Is the audience’s judgment decisive then? Whose is it?

"The audience is important, but I do not tie myself to their opinions and expectations. If they like me, that's good. If they do not like me, that's also ok. When they react to my words, it has the least connection with me and with those words. The reaction is related to what the words awaken in them. Therefore, it is a reaction in themselves, and the words are only an intermediary. An Indian poet said that our art is not how much others like what we do, but how much we like it, how honest we are in creating and how we must never sell sincerity to please somebody.

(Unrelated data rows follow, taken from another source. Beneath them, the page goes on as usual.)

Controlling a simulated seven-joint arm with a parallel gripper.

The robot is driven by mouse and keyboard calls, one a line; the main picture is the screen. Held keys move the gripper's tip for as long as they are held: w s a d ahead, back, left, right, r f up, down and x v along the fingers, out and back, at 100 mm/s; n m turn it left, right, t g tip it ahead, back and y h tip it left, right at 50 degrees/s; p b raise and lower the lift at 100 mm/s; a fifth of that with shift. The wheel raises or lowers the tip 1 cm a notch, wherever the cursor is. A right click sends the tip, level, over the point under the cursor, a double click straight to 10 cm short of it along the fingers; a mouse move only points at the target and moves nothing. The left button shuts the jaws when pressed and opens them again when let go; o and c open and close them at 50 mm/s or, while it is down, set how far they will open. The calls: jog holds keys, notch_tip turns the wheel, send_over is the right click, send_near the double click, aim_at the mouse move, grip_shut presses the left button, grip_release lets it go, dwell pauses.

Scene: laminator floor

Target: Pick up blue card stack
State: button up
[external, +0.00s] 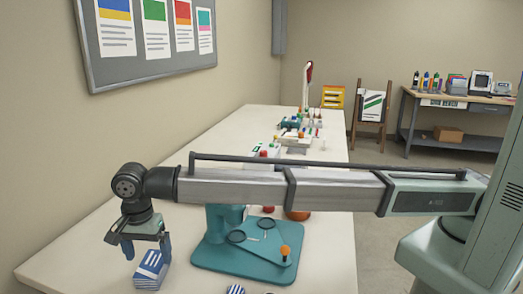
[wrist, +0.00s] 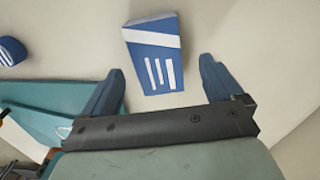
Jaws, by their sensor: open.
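The blue card stack (external: 151,270) is a small block of blue and white striped cards on the white table, near its front left. My gripper (external: 147,252) is right above the stack, pointing down, with its fingers apart. In the wrist view the blue card stack (wrist: 154,55) lies just beyond the gap between the two blue fingers of my gripper (wrist: 160,85). Its blue top has white bars and a white diagonal band. The gripper is open and holds nothing. I cannot tell exactly how high the fingertips are above the stack.
A teal board (external: 240,262) with round black-rimmed parts and an orange knob lies right of the stack. A small blue and white striped round item (external: 235,289) sits at the front edge of view; it also shows in the wrist view (wrist: 12,50). Several items stand farther back.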

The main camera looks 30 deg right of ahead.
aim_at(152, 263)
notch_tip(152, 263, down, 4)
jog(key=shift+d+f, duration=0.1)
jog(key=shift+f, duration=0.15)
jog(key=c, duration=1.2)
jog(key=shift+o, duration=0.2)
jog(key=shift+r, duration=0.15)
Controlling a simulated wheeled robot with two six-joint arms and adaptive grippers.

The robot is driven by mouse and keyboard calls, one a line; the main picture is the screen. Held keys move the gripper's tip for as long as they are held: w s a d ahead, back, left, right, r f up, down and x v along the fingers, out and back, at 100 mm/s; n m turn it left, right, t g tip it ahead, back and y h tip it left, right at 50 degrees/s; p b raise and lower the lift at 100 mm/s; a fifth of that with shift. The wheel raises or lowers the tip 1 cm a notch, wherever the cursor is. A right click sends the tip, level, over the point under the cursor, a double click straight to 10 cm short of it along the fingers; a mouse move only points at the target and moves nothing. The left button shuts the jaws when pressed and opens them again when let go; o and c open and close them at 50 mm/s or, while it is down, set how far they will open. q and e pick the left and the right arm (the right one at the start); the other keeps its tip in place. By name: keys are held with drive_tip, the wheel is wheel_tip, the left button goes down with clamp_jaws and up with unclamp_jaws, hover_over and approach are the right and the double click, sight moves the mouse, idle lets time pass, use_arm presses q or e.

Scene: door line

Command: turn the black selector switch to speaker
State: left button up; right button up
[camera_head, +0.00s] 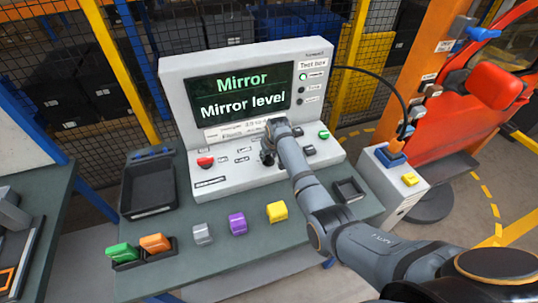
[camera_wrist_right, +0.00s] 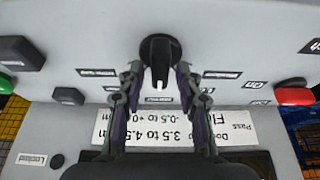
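The black selector switch (camera_wrist_right: 160,50) is a round knob with a bar handle on the grey sloping panel of the test box (camera_head: 240,172). Its white mark points down in the wrist view, toward a small label partly between my fingers. Two more labels sit to its left and right; their words are too small to read. My right gripper (camera_wrist_right: 156,80) is open, with one fingertip on each side of the handle's lower end; contact cannot be told. In the head view my right gripper (camera_head: 270,150) mostly hides the switch. My left gripper is not in view.
The screen (camera_head: 243,92) reads "Mirror" and "Mirror level". A red button (camera_head: 205,161), a green button (camera_head: 323,134) and dark buttons sit on the panel. Coloured blocks, including a yellow one (camera_head: 277,211), stand on the table before it. A black tray (camera_head: 150,187) lies left.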

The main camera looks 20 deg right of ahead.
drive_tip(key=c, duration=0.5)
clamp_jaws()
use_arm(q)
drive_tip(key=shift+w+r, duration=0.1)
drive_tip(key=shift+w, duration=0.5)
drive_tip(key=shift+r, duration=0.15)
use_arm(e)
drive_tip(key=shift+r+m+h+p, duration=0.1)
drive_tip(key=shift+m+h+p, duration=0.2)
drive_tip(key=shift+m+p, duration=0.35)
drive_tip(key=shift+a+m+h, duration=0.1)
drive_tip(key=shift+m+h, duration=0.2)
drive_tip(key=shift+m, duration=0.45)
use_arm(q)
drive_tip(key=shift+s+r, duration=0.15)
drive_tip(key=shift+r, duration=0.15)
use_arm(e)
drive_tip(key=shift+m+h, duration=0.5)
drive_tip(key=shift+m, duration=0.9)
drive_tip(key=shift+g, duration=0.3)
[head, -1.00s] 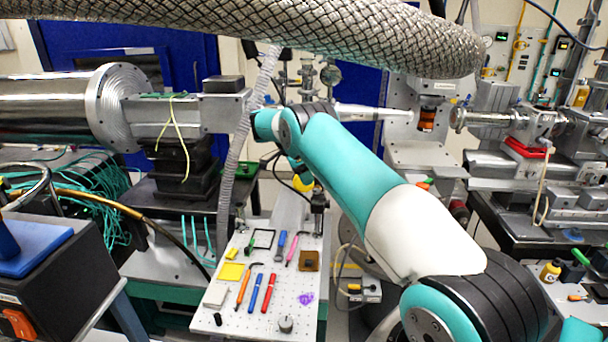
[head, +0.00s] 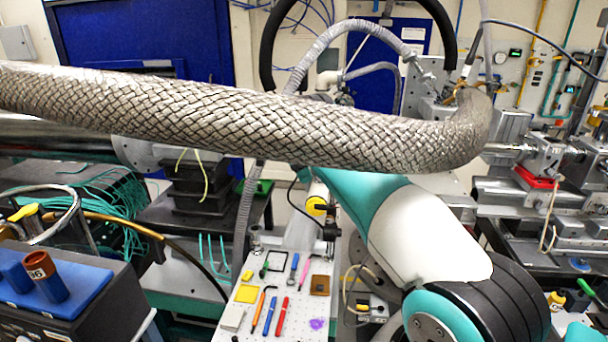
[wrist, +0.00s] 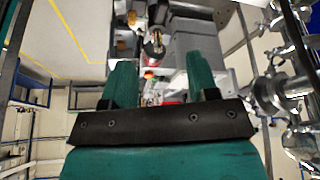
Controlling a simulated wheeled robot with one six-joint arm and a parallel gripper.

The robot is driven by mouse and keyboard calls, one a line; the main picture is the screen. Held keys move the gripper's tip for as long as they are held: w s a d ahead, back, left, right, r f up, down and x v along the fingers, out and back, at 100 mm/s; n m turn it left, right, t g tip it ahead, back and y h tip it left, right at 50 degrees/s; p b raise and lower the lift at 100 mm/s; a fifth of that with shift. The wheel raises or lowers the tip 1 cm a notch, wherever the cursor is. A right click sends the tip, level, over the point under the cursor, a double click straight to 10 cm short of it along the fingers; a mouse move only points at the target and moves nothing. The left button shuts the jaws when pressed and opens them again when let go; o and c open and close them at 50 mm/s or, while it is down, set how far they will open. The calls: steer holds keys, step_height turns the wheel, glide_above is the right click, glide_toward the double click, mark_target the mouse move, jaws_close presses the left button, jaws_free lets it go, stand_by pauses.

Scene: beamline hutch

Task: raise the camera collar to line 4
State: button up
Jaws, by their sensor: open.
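My gripper (wrist: 158,62) is open in the wrist view, with its two teal fingers apart and nothing between them that I can see touched. A dark, round-ended fitting (wrist: 154,46) shows beyond the fingertips, near the top middle; I cannot tell whether it belongs to the camera collar. In the head view a thick braided metal hose (head: 250,122) crosses in front and hides my gripper and the far part of my arm. I cannot make out the camera collar or any numbered lines in either view.
A white perforated board (head: 240,318) with pens and small tools lies low in the middle. A blue block (head: 80,290) holding a brown vial (head: 45,275) stands at left. Metal beamline stages (head: 540,200) stand at right. In the wrist view, metal fittings (wrist: 270,95) are close on the right.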

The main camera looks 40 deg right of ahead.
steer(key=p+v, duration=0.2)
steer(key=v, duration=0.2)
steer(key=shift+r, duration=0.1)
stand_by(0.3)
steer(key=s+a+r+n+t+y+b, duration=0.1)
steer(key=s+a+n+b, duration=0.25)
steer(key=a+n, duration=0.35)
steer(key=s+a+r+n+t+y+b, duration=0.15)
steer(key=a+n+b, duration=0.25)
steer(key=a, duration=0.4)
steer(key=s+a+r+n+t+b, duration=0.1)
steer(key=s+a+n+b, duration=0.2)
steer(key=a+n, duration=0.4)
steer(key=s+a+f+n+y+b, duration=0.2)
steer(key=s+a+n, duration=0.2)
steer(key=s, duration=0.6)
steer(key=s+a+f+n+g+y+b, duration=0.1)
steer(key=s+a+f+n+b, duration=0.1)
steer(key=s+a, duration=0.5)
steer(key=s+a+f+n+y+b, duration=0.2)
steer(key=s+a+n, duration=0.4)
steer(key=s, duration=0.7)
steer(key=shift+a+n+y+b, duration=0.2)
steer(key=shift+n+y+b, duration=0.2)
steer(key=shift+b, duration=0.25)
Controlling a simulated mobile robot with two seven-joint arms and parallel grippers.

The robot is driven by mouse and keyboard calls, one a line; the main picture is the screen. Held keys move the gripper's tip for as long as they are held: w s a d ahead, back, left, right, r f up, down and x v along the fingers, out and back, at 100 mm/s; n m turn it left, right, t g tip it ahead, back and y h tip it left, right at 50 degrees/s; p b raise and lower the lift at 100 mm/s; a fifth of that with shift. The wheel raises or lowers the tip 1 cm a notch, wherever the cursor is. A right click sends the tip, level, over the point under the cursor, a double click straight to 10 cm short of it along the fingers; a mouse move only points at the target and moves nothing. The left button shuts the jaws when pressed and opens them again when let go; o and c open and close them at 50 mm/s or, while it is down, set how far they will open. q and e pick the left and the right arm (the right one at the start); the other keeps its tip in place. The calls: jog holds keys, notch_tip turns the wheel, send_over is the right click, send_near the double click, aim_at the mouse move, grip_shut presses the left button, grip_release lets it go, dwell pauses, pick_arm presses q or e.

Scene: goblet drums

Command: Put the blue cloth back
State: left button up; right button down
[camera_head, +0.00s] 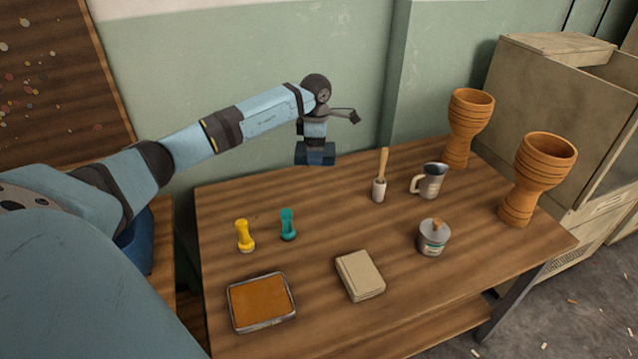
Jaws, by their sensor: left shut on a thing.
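My left gripper (315,142) points down over the far edge of the wooden table (330,210), in front of the green wall. It is shut on a small dark blue thing (316,156) that looks like the blue cloth, bunched or folded. The fingertips are hard to make out against it. The blue cloth appears held at the far edge; I cannot tell its exact height above the table. My right gripper is not in view.
Two goblet drums (537,175) (466,125) stand at right.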

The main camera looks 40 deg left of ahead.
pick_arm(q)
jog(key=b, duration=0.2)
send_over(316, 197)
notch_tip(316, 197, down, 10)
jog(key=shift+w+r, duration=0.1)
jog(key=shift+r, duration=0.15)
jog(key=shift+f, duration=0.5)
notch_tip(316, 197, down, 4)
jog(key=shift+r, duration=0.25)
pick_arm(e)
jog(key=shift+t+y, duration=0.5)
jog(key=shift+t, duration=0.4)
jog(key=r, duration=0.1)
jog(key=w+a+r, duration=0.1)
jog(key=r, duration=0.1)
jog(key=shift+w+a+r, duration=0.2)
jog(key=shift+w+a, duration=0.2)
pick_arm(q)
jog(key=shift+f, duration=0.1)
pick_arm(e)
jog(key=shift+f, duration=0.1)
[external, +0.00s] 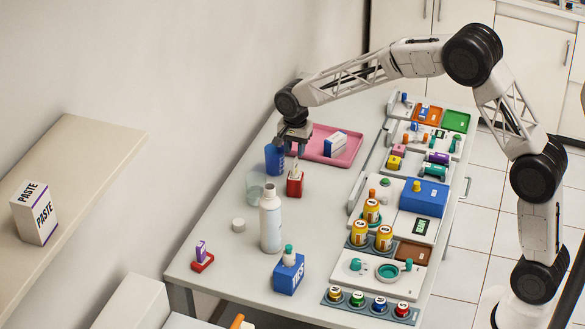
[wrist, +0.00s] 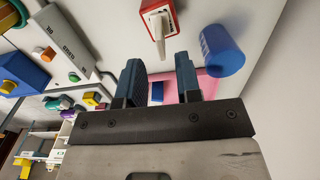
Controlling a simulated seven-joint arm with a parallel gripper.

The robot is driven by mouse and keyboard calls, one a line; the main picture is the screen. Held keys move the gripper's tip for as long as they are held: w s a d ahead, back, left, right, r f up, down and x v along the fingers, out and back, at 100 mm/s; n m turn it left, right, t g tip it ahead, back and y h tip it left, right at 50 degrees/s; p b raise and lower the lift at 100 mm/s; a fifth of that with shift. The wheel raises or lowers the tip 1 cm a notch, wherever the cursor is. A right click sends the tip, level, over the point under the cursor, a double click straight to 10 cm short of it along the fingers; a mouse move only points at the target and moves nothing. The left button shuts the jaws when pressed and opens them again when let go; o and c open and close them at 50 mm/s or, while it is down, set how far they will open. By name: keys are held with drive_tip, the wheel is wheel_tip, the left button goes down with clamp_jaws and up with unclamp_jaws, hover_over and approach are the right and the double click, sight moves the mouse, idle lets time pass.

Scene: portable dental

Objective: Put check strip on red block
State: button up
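My gripper (external: 294,148) is above the far left of the table, pointing down, by the pink tray's near left side. In the wrist view its two fingers (wrist: 159,70) are apart with nothing held between them. A red block (external: 295,187) with a white upper part stands just in front of and below it; it also shows in the wrist view (wrist: 143,8), with a pale tapered piece (wrist: 158,30) rising from it. A smaller red block (external: 203,262) at the front left carries an upright purple piece (external: 201,249). I cannot tell which piece is the check strip.
A blue cup (external: 275,159) stands close left of the gripper. A clear cup (external: 255,185), white bottle (external: 270,222) and blue box (external: 288,275) stand nearer. The pink tray (external: 320,155) holds a blue-and-white box (external: 335,144). Equipment panels fill the right side.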

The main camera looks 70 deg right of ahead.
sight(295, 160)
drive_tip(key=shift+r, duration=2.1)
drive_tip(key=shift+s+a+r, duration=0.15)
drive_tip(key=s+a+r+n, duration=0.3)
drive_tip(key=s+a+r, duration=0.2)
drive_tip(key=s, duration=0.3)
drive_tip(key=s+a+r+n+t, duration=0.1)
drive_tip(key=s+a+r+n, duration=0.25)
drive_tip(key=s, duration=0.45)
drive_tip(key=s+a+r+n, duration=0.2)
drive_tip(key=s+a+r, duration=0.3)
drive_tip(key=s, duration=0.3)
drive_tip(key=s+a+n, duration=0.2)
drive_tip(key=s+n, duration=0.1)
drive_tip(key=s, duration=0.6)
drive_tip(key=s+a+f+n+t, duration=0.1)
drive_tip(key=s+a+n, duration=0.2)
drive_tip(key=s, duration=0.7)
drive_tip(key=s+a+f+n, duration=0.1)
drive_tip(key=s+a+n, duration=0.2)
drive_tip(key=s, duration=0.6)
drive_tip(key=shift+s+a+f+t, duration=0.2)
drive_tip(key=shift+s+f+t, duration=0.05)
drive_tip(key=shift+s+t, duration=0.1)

And that is the point of art and creation."

What are the creators, writers, artists influencing your creating and poetic testimony and path (sometimes explicitly underlined in peoms)?

"Poetry has always been present in my life, so various influences have been precipitated, that I cannot even distinguish from where a thought in my head came from, and whether it's originally mine or someone's influence shapes it. And I love this intertextuality, because it provides a new life with already existing words, and on the other hand, some of the writers have so ingeniously said some things that it cannot go beyond it. This is in a way networking of old and new generations of writers, because, our essence is the same. There are many of them, from Miroslav Antic, Dis, Jesenjin, Ratkovic, to some musicians such as Damir Urban and the like."